Tyrion and Penny are housed inside Yezzan's vast pavilion, which is covered with lemon-colored silk. They are fitted with collars around their necks, and Penny cries because hers is so heavy. There are also bells attached to the collars. Mormont is chained to a stake outside the tent. Tyrion and Penny join "Yezzan's other treasures: a boy with twisted, hairy 'goat legs,' a two-headed girl out of Mantarys, a bearded woman, and a willowy creature called Sweets who dressed in moonstones and Myrish lace," and who demonstrates her private parts for them: "I'm both, and master loves me best." She warns them that Nurse "is the only true monster here." As for their master, Yezzan, he is slowly dying, and anyone who can make him forget that elicits his generosity.

That night they are called on to entertain Yezzan and his guests who include Yurkhaz zo Yunzak, the Yunkish supreme commander, and Brown Ben Plumm, whom Tyrion had seen at the auction. Plumm had in fact bid on the dwarfs against Yezzan, and although Tyrion knew that Plumm might be planning to take him back to Westeros and to Cersei, he figured he would rather take his chances with him than with Yezzan.

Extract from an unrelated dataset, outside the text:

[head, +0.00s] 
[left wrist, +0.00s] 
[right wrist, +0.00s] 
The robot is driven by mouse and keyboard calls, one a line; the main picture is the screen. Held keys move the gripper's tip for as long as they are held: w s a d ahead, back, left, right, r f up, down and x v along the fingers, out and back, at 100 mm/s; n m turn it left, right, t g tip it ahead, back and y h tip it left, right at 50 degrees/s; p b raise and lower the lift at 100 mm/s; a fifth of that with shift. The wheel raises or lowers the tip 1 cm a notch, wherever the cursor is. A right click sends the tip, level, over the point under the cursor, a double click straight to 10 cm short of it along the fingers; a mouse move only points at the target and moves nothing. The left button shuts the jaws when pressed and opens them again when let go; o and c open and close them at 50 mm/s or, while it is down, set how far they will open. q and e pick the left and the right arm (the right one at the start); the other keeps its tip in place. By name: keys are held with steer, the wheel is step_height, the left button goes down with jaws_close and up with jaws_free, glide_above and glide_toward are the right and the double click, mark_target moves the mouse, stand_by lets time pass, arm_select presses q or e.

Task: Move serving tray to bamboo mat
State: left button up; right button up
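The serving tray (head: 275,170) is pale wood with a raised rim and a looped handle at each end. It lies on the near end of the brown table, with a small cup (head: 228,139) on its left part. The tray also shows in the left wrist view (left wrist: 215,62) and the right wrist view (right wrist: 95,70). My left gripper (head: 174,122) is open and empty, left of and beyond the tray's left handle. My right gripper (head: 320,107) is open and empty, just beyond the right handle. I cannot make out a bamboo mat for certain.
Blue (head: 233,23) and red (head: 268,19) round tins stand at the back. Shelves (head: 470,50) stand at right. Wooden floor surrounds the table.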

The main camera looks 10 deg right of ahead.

The act goes over well, and afterward the dwarfs are called on to serve the guests, Tyrion pouring wine and Penny water. Then someone mentions that Tyrion had boasted of his prowess at cyvasse, and he winds up playing against Brown Ben Plumm, who first wagers that if he wins, Yezzan should give Tyrion to him. But Yezzan says that if he can defeat Tyrion, he will pay Plumm the price he paid for him, in gold. Tyrion wins easily, but Yezzan has fallen asleep. Nevertheless, he was pleased by their performance, Nurse tells them. "To celebrate the signing of the peace, you shall have the honor of jousting in the Great Pit of Daznak. Thousands will come see you! Tens of thousands! And, oh, how we shall laugh!"